(Robot episode rows)
::::::

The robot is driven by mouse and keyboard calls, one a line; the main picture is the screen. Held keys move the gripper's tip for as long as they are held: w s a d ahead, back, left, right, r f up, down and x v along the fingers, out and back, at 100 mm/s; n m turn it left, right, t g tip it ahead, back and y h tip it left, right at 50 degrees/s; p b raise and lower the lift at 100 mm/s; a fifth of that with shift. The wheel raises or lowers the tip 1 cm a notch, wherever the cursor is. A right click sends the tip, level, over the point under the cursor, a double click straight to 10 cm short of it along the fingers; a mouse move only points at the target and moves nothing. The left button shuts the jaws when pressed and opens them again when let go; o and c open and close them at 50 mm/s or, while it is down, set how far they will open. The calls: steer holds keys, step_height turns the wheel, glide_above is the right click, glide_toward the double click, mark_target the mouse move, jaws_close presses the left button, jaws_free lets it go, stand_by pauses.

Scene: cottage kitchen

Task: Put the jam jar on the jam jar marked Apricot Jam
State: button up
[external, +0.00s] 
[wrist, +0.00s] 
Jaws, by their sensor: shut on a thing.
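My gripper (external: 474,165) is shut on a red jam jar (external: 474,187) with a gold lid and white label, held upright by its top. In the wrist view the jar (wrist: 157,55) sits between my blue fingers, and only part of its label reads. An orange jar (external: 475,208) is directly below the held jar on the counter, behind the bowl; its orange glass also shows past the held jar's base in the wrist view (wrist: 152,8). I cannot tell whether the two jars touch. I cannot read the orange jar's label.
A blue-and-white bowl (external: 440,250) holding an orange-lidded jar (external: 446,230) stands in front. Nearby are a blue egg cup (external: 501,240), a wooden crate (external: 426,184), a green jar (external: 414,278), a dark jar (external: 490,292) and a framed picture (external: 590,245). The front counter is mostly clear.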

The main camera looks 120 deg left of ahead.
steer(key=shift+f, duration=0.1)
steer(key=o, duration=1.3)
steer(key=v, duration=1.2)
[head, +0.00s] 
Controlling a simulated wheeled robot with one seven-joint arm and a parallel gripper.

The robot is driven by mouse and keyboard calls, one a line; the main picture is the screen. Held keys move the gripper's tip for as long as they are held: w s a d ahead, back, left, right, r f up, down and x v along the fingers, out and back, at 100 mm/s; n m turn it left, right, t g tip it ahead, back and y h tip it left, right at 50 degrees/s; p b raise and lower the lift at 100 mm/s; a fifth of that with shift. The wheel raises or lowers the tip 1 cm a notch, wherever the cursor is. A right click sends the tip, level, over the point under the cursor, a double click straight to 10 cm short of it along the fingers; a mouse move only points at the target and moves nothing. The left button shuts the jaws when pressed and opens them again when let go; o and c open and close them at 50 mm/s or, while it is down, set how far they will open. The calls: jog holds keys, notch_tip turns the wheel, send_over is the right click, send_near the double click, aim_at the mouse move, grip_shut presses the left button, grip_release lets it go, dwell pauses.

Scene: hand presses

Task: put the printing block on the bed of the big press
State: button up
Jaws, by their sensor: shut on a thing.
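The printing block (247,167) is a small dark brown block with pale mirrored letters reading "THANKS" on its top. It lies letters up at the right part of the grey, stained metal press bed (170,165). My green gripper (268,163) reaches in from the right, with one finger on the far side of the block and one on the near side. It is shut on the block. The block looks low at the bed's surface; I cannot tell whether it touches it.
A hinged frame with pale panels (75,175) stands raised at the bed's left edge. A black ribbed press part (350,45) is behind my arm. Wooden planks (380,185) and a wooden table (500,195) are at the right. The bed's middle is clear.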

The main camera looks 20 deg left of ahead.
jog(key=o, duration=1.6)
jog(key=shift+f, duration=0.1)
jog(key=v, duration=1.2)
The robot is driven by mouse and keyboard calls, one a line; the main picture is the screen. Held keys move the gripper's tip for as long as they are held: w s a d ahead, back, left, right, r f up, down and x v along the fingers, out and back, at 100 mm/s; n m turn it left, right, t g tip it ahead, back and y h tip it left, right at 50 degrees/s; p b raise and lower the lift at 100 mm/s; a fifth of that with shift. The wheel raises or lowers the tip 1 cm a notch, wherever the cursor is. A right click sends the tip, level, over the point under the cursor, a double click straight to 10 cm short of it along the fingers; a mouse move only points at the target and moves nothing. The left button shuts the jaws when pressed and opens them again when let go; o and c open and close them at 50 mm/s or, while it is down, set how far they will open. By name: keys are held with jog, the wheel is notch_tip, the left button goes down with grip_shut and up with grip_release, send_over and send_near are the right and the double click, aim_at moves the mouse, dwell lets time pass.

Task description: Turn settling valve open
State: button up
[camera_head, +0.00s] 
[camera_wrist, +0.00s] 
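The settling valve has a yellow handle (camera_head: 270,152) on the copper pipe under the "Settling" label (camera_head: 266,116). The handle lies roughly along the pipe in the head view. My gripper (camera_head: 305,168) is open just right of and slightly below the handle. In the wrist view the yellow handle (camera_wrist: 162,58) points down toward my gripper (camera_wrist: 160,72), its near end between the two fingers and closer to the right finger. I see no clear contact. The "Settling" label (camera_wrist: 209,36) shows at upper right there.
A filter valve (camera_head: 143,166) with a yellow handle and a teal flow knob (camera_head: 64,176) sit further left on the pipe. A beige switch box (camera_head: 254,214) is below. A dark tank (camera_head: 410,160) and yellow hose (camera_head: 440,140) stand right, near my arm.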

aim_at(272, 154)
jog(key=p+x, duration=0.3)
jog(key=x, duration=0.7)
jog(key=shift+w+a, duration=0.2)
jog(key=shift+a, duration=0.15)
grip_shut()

::::::

### Set task
All lines from the one containing "Task description: Turn settling valve open" through the end of the records, both ends included, are to be quoted exactly; please add nothing else.

### Written solution
Task description: Turn settling valve open
State: button up
[camera_head, +0.00s] 
[camera_wrist, +0.00s] 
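The settling valve has a yellow handle (camera_head: 270,152) on the copper pipe under the "Settling" label (camera_head: 266,116). The handle lies roughly along the pipe in the head view. My gripper (camera_head: 305,168) is open just right of and slightly below the handle. In the wrist view the yellow handle (camera_wrist: 162,58) points down toward my gripper (camera_wrist: 160,72), its near end between the two fingers and closer to the right finger. I see no clear contact. The "Settling" label (camera_wrist: 209,36) shows at upper right there.
A filter valve (camera_head: 143,166) with a yellow handle and a teal flow knob (camera_head: 64,176) sit further left on the pipe. A beige switch box (camera_head: 254,214) is below. A dark tank (camera_head: 410,160) and yellow hose (camera_head: 440,140) stand right, near my arm.

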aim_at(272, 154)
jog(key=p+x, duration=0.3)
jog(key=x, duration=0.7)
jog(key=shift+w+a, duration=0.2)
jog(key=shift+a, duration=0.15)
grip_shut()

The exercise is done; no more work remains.